Renato Nunes Bittencourt*
RIO - Zygmunt Bauman, em Capitalismo parasitário, lega para a sociedade contemporânea mais uma contribuição intelectual para a compreensão dos dispositivos degradantes da atual conjuntura ideológica do dito “mundo líquido”, caracterizado pela perda dos referenciais da modernidade. No ensaio são retomadas questões persistentes de obras anteriores, sem que, no entanto, a pertinência de se pensar esses problemas tenha perdido sentido, pois continuamos atrelados a um mecanismo civilizatório que gera sobre a existência cada vez mais traços de medo, de insegurança pública, assim como a sensação angustiante do vazio existencial.

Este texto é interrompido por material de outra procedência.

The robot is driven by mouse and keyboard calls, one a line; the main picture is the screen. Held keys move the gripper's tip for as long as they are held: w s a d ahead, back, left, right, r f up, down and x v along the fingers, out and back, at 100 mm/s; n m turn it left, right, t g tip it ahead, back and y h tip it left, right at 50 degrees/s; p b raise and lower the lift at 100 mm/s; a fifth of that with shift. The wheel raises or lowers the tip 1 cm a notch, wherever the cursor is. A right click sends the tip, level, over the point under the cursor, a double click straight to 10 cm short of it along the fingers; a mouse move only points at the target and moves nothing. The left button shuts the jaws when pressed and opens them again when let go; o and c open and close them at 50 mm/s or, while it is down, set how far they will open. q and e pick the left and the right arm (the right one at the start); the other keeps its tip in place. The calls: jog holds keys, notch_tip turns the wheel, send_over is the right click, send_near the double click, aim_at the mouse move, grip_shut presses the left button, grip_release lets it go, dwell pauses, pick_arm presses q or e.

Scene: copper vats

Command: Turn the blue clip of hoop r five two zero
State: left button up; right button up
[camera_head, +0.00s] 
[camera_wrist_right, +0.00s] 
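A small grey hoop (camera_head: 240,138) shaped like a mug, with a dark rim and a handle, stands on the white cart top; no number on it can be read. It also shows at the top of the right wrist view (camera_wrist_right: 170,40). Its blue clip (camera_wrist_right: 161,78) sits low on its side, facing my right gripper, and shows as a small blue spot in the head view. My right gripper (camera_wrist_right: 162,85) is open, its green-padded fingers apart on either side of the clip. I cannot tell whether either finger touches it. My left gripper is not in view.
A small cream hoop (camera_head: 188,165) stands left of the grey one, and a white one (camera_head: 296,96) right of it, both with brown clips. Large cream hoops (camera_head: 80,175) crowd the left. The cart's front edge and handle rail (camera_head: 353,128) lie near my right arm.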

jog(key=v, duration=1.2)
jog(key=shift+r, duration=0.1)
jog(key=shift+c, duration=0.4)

Diante de uma lógica social movida pela vertiginosa rotatividade de bens de consumo, o indivíduo pós-moderno necessita adequar-se continuamente a novos padrões de gosto, criados continuamente pelo sistema ideológico da moda, que impõe sua “moral secularizada” sobre a coletividade social. Conforme Bauman destaca com grande perspicácia, esse mecanismo da rotatividade de bens materiais se infiltrou também nas relações pessoais. Lidamos com seres humanos como se fossem coisas descartáveis, tanto no âmbito do mercado de trabalho como nas práticas amorosas.

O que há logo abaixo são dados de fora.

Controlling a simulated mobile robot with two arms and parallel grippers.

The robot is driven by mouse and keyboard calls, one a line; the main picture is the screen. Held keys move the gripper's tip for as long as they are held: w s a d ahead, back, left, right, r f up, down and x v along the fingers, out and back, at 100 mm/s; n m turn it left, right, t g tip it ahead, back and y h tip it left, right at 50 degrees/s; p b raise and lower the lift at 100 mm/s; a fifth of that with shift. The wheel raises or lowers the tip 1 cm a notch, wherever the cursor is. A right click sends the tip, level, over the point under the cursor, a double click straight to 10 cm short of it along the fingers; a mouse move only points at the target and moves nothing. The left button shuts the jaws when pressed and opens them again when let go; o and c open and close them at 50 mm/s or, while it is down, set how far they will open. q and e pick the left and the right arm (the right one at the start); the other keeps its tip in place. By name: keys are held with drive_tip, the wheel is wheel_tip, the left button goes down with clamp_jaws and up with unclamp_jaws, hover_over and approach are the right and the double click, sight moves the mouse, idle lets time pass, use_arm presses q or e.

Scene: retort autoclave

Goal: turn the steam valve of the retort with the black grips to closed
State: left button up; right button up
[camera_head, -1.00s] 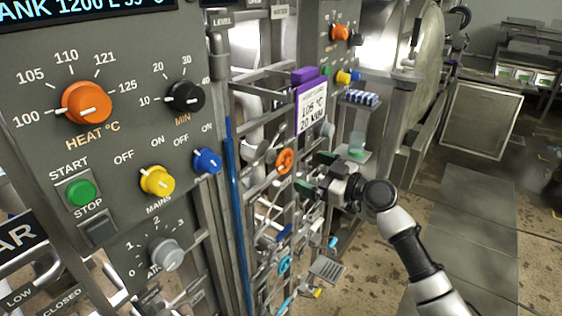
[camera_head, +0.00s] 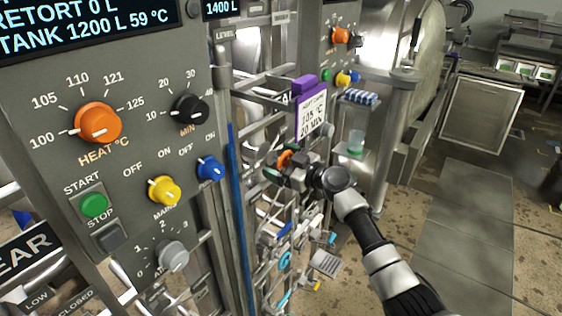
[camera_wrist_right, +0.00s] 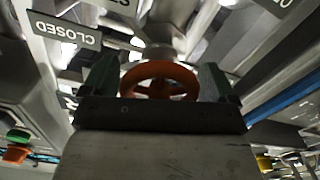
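An orange handwheel (camera_head: 284,158) sits on the pipework right of the near control panel, partly hidden by my right gripper (camera_head: 280,168). In the right wrist view the orange wheel (camera_wrist_right: 160,72) lies between the two green-padded fingers of my right gripper (camera_wrist_right: 158,82). The fingers are spread on either side of the wheel, with a visible gap at each side. A plate reading CLOSED (camera_wrist_right: 64,31) shows upside down at the upper left of that view. Black grips cannot be made out. My left gripper is out of view.
The near panel (camera_head: 60,150) with its knobs stands at the left. A purple-topped card (camera_head: 311,112) reading 105 °C, 20 MIN hangs just above my right gripper. Pipes and blue valve handles (camera_head: 285,260) lie below. The floor (camera_head: 470,220) at the right is clear.

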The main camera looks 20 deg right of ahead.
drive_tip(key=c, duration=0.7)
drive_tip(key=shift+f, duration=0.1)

Trabalho líquido, amor líquido, existência líquida. Afinal, vivendo em uma realidade cada vez mais fluida e desprovida de sentido e da possibilidade de se alcançar satisfatórios níveis de felicidade, despersonalizados pela adequação doentia a um sistema de trabalho que suprime a singularidade individual, o homem pós-moderno se encontra existencialmente solitário diante da grande dança das cadeiras da vida.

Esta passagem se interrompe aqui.